With more rain forecast, Mr Crisp urged people not to walk or drive in floodwaters.
"We know we're not out of the woods yet.
"There's still more rain to come across the north-east and we know potentially we'll see more rain tomorrow," Mr Crisp said.
"I've never seen anything like this before," said talkback caller Denis, speaking to ABC Radio Goulburn Murray.
"The southbound [side of the freeway] is high enough so that's clear but [on the] northbound [side], they're turning off people at the Rutherglen Rd from Wangaratta.
"I can actually see peaks of blue sky above Wangaratta."
Denis said some people climbed out onto the roofs of their vehicles until they could be rescued.
Several people left stranded by the floodwaters were taken to safety in a high-rail vehicle on train tracks.
They included a pregnant woman and a couple with an infant in a carry-cot.
The vehicle was high enough off the ground to clear the floodwaters on the train tracks.
The State Emergency Service (SES) said it had received more than 400 calls for help.
Relief centres have opened in Wangaratta, Chiltern and Wodonga for people affected by flooding.
SES chief officer Tim Wiebusch joined Mr Crisp in pleading with motorists to steer clear of floodwaters.
"We're responding to people who have driven into floodwaters yet again," Mr Wiebusch said.
He said the Hume Freeway is likely to be affected by flooding for the next 48 hours.
But he said many other local roads in the north-east had been cut off by floodwaters.
"We're advising people to be aware of your conditions, drive to the conditions and don't attempt to drive through flash floodwaters," he said.
More rain on the way
Everton, 20 kilometres south-east of Wangaratta, received the day's highest rainfall total of 165 millimetres.
Carboor Upper, south of Wangaratta, received 125 millimetres.
Eldorado, east of Wangaratta, received 110 millimetres and 84 millimetres fell at Mount Buffalo.
The BOM said another area of heavy rain will develop during Friday morning.
Areas that may be affected include Mildura, Horsham, Warrnambool, Bendigo, Shepparton, Seymour, Maryborough, Ballarat, Geelong, Melbourne, Wodonga, Wangaratta, Traralgon and Bairnsdale.
Emergency services have issued a flood warning for Wangaratta, Byawatha, Peechelba, Markwood, Everton, Carboor, Moyhu and surrounding areas including the Hume Freeway.
The warning said that heavy rainfall was causing localised flash flooding, and urged people to immediately move indoors away from floodwaters.

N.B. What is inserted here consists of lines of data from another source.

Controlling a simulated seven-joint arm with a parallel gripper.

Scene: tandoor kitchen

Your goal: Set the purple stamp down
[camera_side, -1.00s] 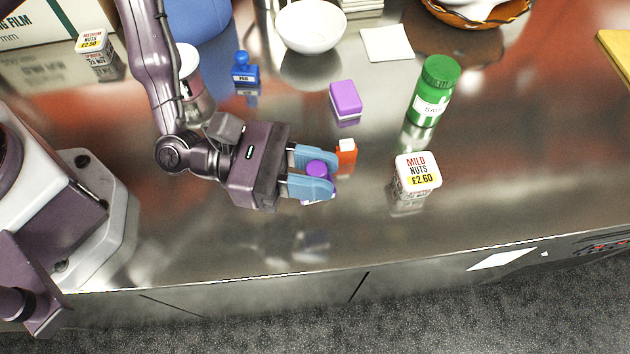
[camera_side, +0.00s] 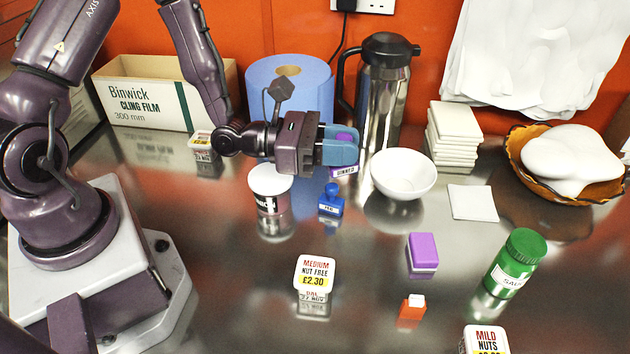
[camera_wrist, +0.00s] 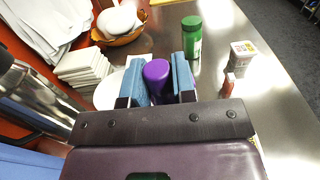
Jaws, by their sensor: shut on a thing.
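The purple stamp (camera_side: 344,174) is held between the blue fingers of my gripper (camera_side: 343,150). Its base, with a lettered white band, shows below the fingers in the side view. It looks upright and appears to be in the air, behind the blue stamp (camera_side: 331,203) and left of the white bowl (camera_side: 403,172). In the wrist view the round purple handle top (camera_wrist: 157,70) sits between the fingers. A purple block with a pale lower part (camera_side: 422,250) lies on the counter (camera_side: 240,300) to the right. The stamp's underside is hidden.
A steel flask (camera_side: 385,95) and blue roll (camera_side: 290,85) stand close behind; a lettered tin (camera_side: 270,185) is at front left. Central counter has free room.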

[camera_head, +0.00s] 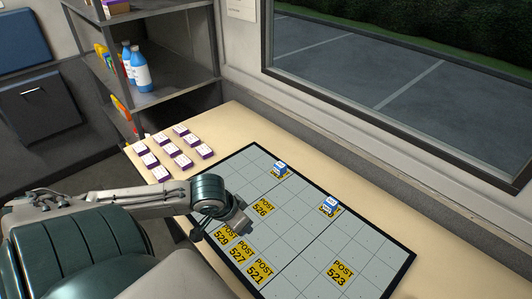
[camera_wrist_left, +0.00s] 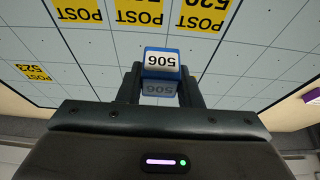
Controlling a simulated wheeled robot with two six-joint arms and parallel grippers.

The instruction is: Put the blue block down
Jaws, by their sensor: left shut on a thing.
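My left gripper (camera_wrist_left: 161,85) is shut on a blue block (camera_wrist_left: 160,62) with a white face marked 506, seen upside down in the left wrist view. In the head view the left gripper (camera_head: 236,228) is over the left part of the gridded board (camera_head: 300,247), and the held block cannot be made out there. Yellow POST labels lie on the board: 526 (camera_head: 263,206), 529 (camera_head: 222,236), 527 (camera_head: 238,253), 521 (camera_head: 260,271) and 523 (camera_head: 343,271). I cannot tell the held block's height above the board. My right gripper is not in view.
Two other blue-and-white blocks stand on yellow labels, one at the board's far edge (camera_head: 281,167) and one farther right (camera_head: 330,203). Several purple-and-white blocks (camera_head: 171,150) sit on the table left of the board. A shelf (camera_head: 160,95) holds blue bottles. Many board squares are bare.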

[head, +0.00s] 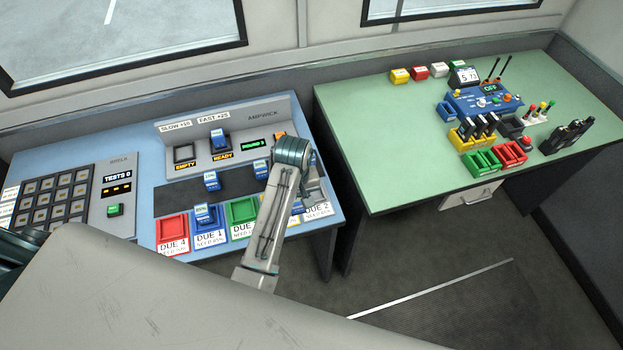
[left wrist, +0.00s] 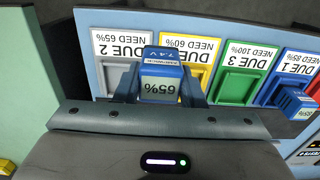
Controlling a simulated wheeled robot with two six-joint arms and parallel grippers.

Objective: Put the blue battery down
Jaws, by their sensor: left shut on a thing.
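My left gripper (head: 313,186) is over the right end of the blue bench, its fingertips mostly hidden by its own arm. In the left wrist view the left gripper (left wrist: 163,90) is shut on a blue battery (left wrist: 161,68) marked 65%. The battery shows in front of the grey DUE 2 tray (left wrist: 117,74) and the yellow tray (left wrist: 209,55); I cannot tell whether it touches either. The DUE 2 label (left wrist: 121,45) reads need 65%. Another blue battery (head: 203,213) stands in the blue DUE 1 tray. My right gripper is not in view.
More blue batteries stand on the dark strip (head: 211,181) and at the charger (head: 217,138). The red DUE 4 tray (head: 172,227) and green DUE 3 tray (head: 242,209) look empty. A green table (head: 385,150) with several devices stands at the right, across a gap.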

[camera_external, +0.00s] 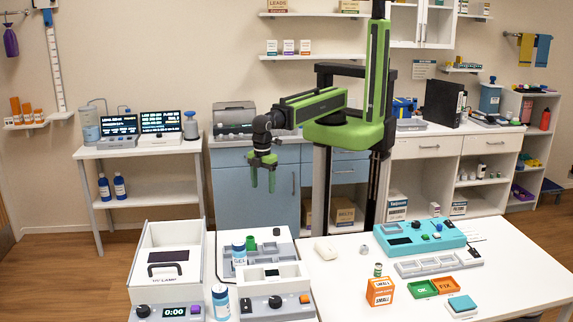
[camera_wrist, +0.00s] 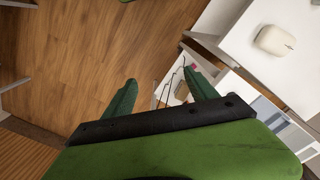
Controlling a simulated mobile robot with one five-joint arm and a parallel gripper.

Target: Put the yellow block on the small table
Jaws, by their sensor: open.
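My gripper (camera_external: 262,183) hangs with its green fingers pointing down, left of my green column, in front of the blue cabinet. In the wrist view my gripper (camera_wrist: 160,80) has its two fingers apart, with nothing visible held between them. I cannot make out a clear yellow block in either view. A small white table (camera_external: 140,150) stands at the back left, carrying two dark screens and bottles. It may be the small table, but I cannot tell for certain.
The white worktable (camera_external: 460,215) at the front right carries an orange box (camera_external: 380,291), a teal device (camera_external: 418,237) and coloured trays. White equipment (camera_external: 165,262) stands at the front left. The wrist view shows bare wooden floor (camera_wrist: 80,60) and a pale mouse-like object (camera_wrist: 275,39).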

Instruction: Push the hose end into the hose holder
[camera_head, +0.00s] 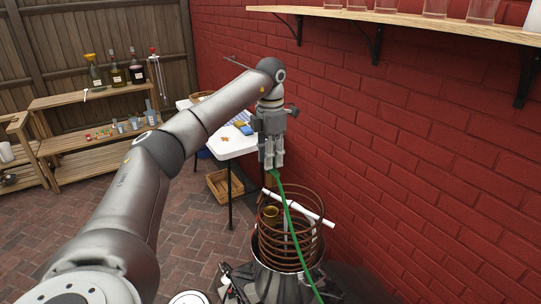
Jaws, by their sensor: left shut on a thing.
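My left gripper (272,166) points down above the copper coil and is shut on the upper end of a green hose (288,213). The hose hangs from the fingers and runs down in front of the coil to the bottom edge of the picture. A white tube-like piece (312,213) lies slanted across the upper part of the coil and may be the hose holder; I cannot tell for sure. The hose end itself is mostly hidden by the fingers. My right gripper is not in view.
The copper coil (268,245) rises from a metal pot (262,283). A white table (228,146) stands behind my left arm, with a wooden crate (216,188) on the brick floor. Wooden shelves (75,142) hold bottles at left. A wall shelf (400,17) juts from the red brick wall.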

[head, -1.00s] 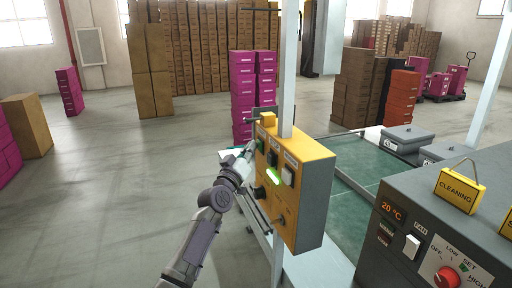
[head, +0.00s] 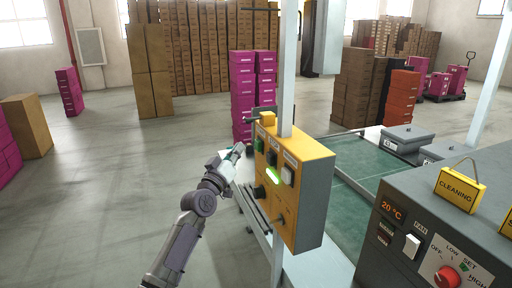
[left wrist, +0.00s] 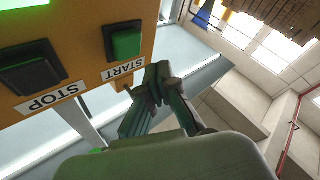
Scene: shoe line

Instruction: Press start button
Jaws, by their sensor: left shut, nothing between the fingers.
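The yellow control box (head: 312,178) is fixed to a pale post. Its green start button (head: 259,145) is at the upper left of the panel. In the left wrist view the start button (left wrist: 126,41) sits in a dark frame above the START label (left wrist: 123,70). A dark stop button (left wrist: 28,66) with a STOP label is to its left. A green lamp (head: 273,175) glows on the panel. My left gripper (head: 240,148) is shut and empty, just left of the box and apart from the button. Its closed fingers (left wrist: 160,76) also show in the left wrist view. My right gripper is out of view.
A grey machine (head: 420,215) with a red knob and a yellow CLEANING sign (head: 459,190) stands at the right. A green conveyor (head: 350,205) runs behind the control box. Magenta boxes (head: 243,95) are stacked beyond.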

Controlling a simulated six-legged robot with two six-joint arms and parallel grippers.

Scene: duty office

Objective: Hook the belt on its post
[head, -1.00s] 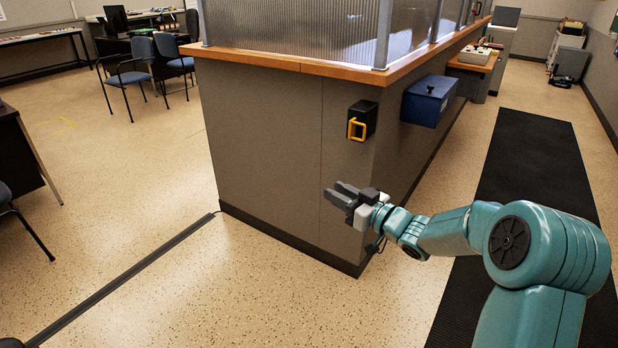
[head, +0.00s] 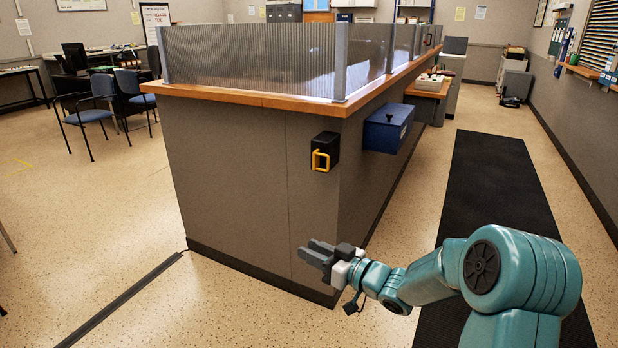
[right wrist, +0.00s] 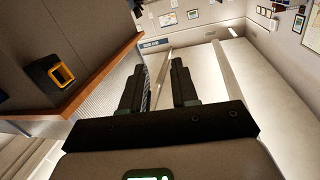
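The belt unit is a small black housing (head: 325,145) on the end face of the grey counter. A yellow loop-shaped belt end (head: 320,160) sits at its front. Both also show in the right wrist view, where the housing (right wrist: 40,75) and yellow loop (right wrist: 62,75) are at the left. I see no belt drawn out and cannot make out the post. My right gripper (head: 312,253) is below the belt unit in the head view, apart from it. In the right wrist view its two fingers (right wrist: 158,90) stand apart with nothing between them. My left gripper is not in view.
The counter (head: 240,180) has a wooden ledge and ribbed glass screen. A blue box (head: 388,128) projects from its right side. A black mat (head: 485,190) lies on the floor at right. A dark strip (head: 125,298) crosses the floor at left. Blue chairs (head: 90,108) stand far left.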

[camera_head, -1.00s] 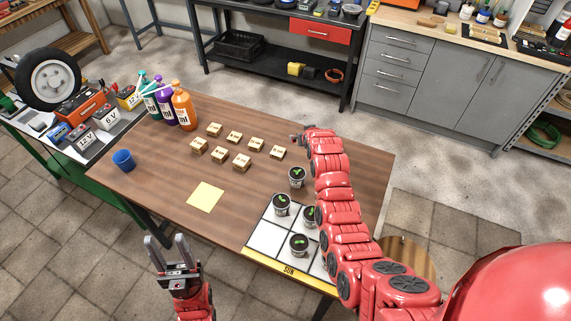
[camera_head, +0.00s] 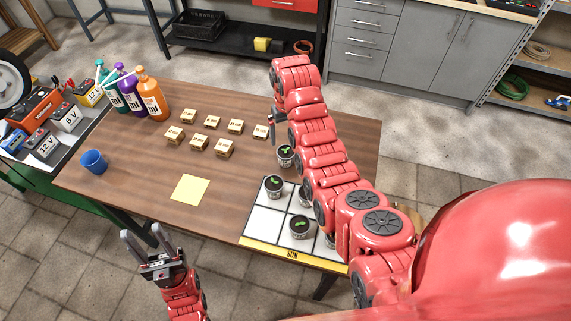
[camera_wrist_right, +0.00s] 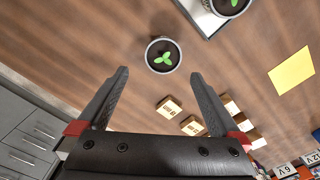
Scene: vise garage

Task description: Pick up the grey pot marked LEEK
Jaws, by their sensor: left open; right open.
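Several small grey pots with dark soil and green seedlings are in the head view. One pot (camera_head: 285,155) stands on bare wood behind the grid; others, such as the front pot (camera_head: 300,227) and the left pot (camera_head: 273,187), stand on the white grid. My right arm partly hides more pots. No LEEK marking is readable. My right gripper (camera_wrist_right: 160,75) is open and empty; a pot (camera_wrist_right: 163,55) shows just beyond its fingertips, not between them. In the head view this gripper is mostly hidden beside the wooden blocks. My left gripper (camera_head: 141,234) is open and empty off the table's front left.
Several wooden blocks (camera_head: 198,142) lie left of the lone pot. A grid tray with a yellow SUN edge (camera_head: 290,252) is at the front.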

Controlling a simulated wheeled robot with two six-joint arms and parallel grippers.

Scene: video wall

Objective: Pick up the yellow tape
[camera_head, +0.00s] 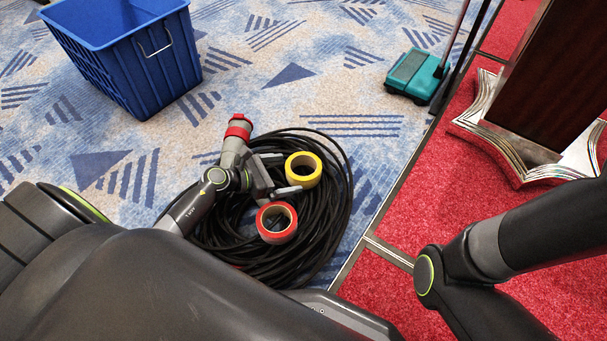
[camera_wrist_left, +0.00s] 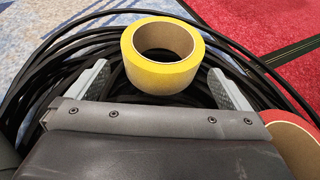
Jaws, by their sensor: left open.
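The yellow tape (camera_head: 303,171) is a roll with a brown core, lying on a coil of black cable (camera_head: 330,226) on the carpet. A red tape roll (camera_head: 277,222) lies on the coil just below it in the head view. My left gripper (camera_head: 284,174) is open beside the yellow tape, to its left in the head view. In the left wrist view the yellow tape (camera_wrist_left: 162,56) sits ahead of and between the two open fingers (camera_wrist_left: 160,88). Contact with the tape cannot be told. The red tape (camera_wrist_left: 298,140) shows at the lower right there. My right gripper is out of view.
A blue crate (camera_head: 130,60) stands at the upper left. A teal sweeper (camera_head: 416,75) stands at the top, by a metal floor strip (camera_head: 385,212). Red carpet and a dark podium (camera_head: 545,85) with a silver base are at the right.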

Melbourne has also received plenty of rain, with 48 millimetres recorded at Sandringham in the city's south, 47 millimetres at Keilor in the north-west and 33 millimetres in the city.
The Bureau of Meteorology (BOM) says there may be more showers on the way later this afternoon but the heaviest rain has passed.
Intense rainfall and flooding was also reported at a number of other sites across Melbourne including Montague Street in South Melbourne, Victoria Street at Footscray, and Maribyrnong Road.
There is also a road weather alert in place for Melbourne and the suburbs warning motorists of dangerous driving conditions.
Emergency crews brought in chainsaws to remove a fallen tree affecting inbound traffic on King St in the city this morning.
A severe weather warning has been issued for the rainfall, which could lead to flash flooding across regional Victoria, including at Horsham, Shepparton, Seymour, Ballarat, Geelong, Wodonga and Wangaratta.
The BOM said the low-pressure trough was almost stationary over central Victoria and is likely to deepen into a low pressure system over central parts of the state before moving north-west later tonight.
There are also initial flood warnings for metropolitan Melbourne and for the Goulburn and Barwon rivers and parts of West Gippsland.
Earlier, BOM forecaster Dean Stewart said parts of Melbourne could get between 15 and 50 millimetres of rain.
"It really depends on how many storms happen … but some intense rainfall [is] expected that's likely to lead to some localised flash flooding around parts of Melbourne," he said.
There has already been some storm activity and heavy downpours in the state's west and north, and the Strathbogie Ranges in the north-east has received 20 millimetres of rain in 20 minutes overnight.
The SES this morning warned Victorians not to drive through flood waters, as a series of storm systems move across the state.
Laura De Wildt from the SES said people should take care on their drive to and from work.
"Drive to conditions. If the road's flooded, you just don't know what's under the water so turn around, find another route," she said.